Se giovedì si trovava vicino alla villetta (da cui, su disposizione del giudice, avrebbe dovuto tenersi a distanza di cento metri), era perché voleva sorvegliare la donna. Ma il gip che l'ha interrogato in una stanza di sicurezza del reparto dei servizi psichiatrici dell'ospedale Maggiore di Cremona, non gli ha creduto e nel pomeriggio ha convalidato il fermo disponendo la custodia in ospedale.

Sabbioneta, sopralluogo dei Ris in cerca di prove

Da ieri gli esperti dei Ris di Parma sono tornati nella casa di Sabbioneta per fare accertamenti irripetibili che potrebbero diventare prove schiaccianti contro Zani. Con loro sono al lavoro gli esperti della Scientifica e i vigili del fuoco del nucleo investigativo di Milano che per primi sono intervenuti.

Decisivo l'accertamento delle condizioni della serratura della porta della cameretta in cui si trovava Marco. Il sospetto terribile è che l'uomo abbia deliberatamente chiuso a chiave dall'esterno la camera del figlio, trovato esanime dai vigili del fuoco, i cui funerali si svolgeranno domani. Il padre gli avrebbe deliberatamente impedito l'unica via di fuga. Gli esperti hanno fatto accertamenti anche nel furgone di Zani alla ricerca di tracce di fuliggine.

Zani, marito e padre violento

Dall'estate, Silvia Fojtikova e i tre figli Alex, di 17 anni, Marco di 11 e Fabio di 4 anni, avevano cominciato ad avere seriamente paura di quell'uomo, marito e padre che aveva avuto comportamenti violenti fino a mandare tutta la famiglia all'ospedale, al punto da causarne l'allontanamento per vie legali.

Dopo essersi rivolta a un avvocato, Silvia aveva sporto quattro denunce alla stazione dei carabinieri di Sabbioneta, che in un caso avevano sequestrato nell'abitazione teatro della tragedia un macete e una balestra già armata. Si erano attivati i servizi sociali e la donna con i tre figli era stata portata in una comunità protetta in un luogo segreto.

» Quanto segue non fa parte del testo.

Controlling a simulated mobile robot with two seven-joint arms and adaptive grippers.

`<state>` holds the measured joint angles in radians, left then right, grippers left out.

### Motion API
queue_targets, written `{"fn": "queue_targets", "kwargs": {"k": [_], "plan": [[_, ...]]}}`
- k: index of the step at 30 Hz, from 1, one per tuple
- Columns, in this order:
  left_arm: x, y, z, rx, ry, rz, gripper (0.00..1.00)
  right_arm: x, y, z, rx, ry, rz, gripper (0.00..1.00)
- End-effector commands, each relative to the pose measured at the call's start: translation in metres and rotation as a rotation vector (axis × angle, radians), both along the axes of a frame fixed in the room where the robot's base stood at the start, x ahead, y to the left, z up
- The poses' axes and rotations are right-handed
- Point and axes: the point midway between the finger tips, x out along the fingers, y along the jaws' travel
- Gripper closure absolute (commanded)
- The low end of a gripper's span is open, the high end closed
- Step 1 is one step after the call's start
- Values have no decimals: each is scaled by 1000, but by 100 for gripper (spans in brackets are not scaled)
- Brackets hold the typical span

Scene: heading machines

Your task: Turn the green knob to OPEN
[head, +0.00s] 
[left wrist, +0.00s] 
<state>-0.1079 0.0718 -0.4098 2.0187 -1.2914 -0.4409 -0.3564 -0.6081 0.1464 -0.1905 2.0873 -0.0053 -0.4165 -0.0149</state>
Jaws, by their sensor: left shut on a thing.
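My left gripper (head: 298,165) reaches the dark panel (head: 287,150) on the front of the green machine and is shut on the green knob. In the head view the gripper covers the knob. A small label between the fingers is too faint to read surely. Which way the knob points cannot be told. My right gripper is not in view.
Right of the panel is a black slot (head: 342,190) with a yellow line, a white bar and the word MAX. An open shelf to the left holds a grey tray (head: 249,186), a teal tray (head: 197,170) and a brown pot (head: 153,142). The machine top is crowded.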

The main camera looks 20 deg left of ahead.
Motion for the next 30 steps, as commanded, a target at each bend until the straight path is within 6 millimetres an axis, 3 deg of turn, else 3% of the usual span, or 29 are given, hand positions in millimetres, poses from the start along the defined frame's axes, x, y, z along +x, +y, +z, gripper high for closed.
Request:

Ma poi Silvia, per tornare alla normalità e permettere a Marco di frequentare la prima media, era voluta tornare a casa. Maria Delmiglio, avvocato della donna ora ricoverata in ospedale con i figli superstiti, a tragedia accaduta dice che il rammarico è di non aver ottenuto come richiesto, la possibilità di sostituire le serrature di casa.

"Forse avremmo salvato il figlio, ma non lo possiamo sapere.

Questa persona era molto violenta e voleva farla pagare alla moglie e ai figli che si erano schierati con lei", ha detto Delmiglio. Gli inquirenti hanno raccolto testimonianze importanti sull'astio del padre anche verso i figli 'colpevoli' di difendere la madre, specie il piccolo Marco che ora non c'è più.